Photo by Vlad Tchompalov / Unsplash

Host: Stephen Lacey
Guests: Alex Harris | Climate Change Reporter | Miami Herald &
Lisa Schipper | IPCC Report Author
Category: 🗣️ Opinion | Maladaptation

Podcast’s Essential Bites:

[0:28] SL: “[The] phenomenon called sunny day flooding […] is very disorienting, [when you are] walking through the streets and chin deep water on a gorgeous day. And as sea levels rise, this kind of flooding is becoming increasingly common in cities like Miami.

[0:43] AH: “It is astonishing for most people to look down and watch over the course of several hours, water completely fills a street when there's no rain anywhere, no broken water main, no nothing. And that's just the result of really high tides driven even higher by sea level rise.”

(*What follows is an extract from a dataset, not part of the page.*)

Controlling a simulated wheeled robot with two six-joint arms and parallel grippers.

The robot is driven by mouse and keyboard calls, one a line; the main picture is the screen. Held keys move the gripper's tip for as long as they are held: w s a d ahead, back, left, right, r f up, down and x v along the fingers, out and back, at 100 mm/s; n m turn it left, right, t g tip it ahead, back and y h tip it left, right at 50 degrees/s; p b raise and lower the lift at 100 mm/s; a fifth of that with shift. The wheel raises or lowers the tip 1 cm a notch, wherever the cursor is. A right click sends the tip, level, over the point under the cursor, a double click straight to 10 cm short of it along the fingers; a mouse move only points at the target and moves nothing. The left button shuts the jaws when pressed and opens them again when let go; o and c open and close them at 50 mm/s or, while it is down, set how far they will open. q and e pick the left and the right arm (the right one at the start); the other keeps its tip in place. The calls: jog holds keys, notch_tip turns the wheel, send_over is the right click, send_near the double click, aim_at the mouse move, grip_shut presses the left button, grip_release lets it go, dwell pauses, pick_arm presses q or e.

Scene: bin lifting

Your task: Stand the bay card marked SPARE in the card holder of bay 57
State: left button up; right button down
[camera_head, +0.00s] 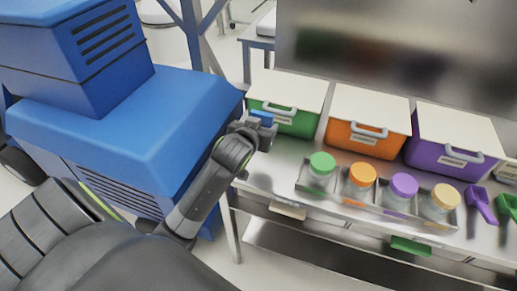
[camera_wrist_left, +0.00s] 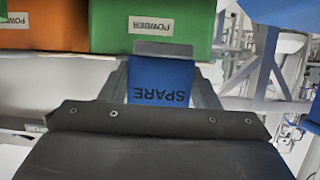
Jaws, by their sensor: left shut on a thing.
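The blue card marked SPARE (camera_wrist_left: 160,85) is between the fingers of my left gripper (camera_wrist_left: 162,88); its lettering appears upside down in the left wrist view. In the head view my left gripper (camera_head: 262,126) is at the left end of the steel bench, in front of the green bin, with the blue card (camera_head: 263,116) at its tip. A cream card (camera_head: 288,210) and a green card (camera_head: 410,246) show along the bench front. No number 57 is readable, so I cannot tell which holder belongs to that bay. My right gripper is not in view.
Green (camera_head: 290,121), orange (camera_head: 362,138) and purple (camera_head: 450,155) lidded bins stand along the bench back. A tray (camera_head: 330,199) of jars with coloured lids stands before them. A large blue machine (camera_head: 130,115) is beside my left arm.

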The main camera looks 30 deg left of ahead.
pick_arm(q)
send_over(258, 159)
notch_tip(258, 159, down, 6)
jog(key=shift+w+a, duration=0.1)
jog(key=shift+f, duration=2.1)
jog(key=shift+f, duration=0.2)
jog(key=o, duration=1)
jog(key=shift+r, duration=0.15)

[1:28] SL: “Last month brought another UN Climate report, it was yet again another dire climate report. And it cited Miami sunny day floods as an example of climate impacts that are hitting cities today. […] But the report also referenced a concept that many people are not used to, maladaptation. And it pointed to Miami's response to the floods as a case study.”

[2:23] AH: “The city of Miami specifically is going to have to spend around $6 billion in the next 20 or 30 years installing stormwater pumps, raising roads, making the pipes underneath the road big enough to handle all the extra water and fixing sea walls. And if they do it right, they create an area that people continue to invest in and live in for decades. And if they do it wrong, they doom parts of the city to be flooded and unlivable and uninvestable in the next 20 or 30 years.”

[4:35] LS: “Maladaptation is when adaptation to climate change, so efforts to try to adjust to the impacts of climate change, go really wrong and actually make people worse off. We don't know so much [about] how we can prevent it. But it's something that has taken quite a big spot in the IPCC report that just came out.”

[6:45] AH: “Miami Beach is the first community in the US to dramatically raise roads, we're talking three feet. And that has made a huge difference in the ability of some of these neighborhoods to weather floods. One neighborhood in Miami Beach known as Sunset Harbor, since they raised roads in 2018, […] avoided 157 tidal floods.”

[7:13] AH: “The millions of dollars that communities have spent building up sea walls and lifting buildings and installing storm water pumps has made certain areas much safer to live in. The problem is when you have a safer area like that, people with more money […] want to live [there]. And you're displacing low and middle class folks. […] We've always referred to that down here as climate gentrification. It was mentioned in the IPCC report as maladaptation.”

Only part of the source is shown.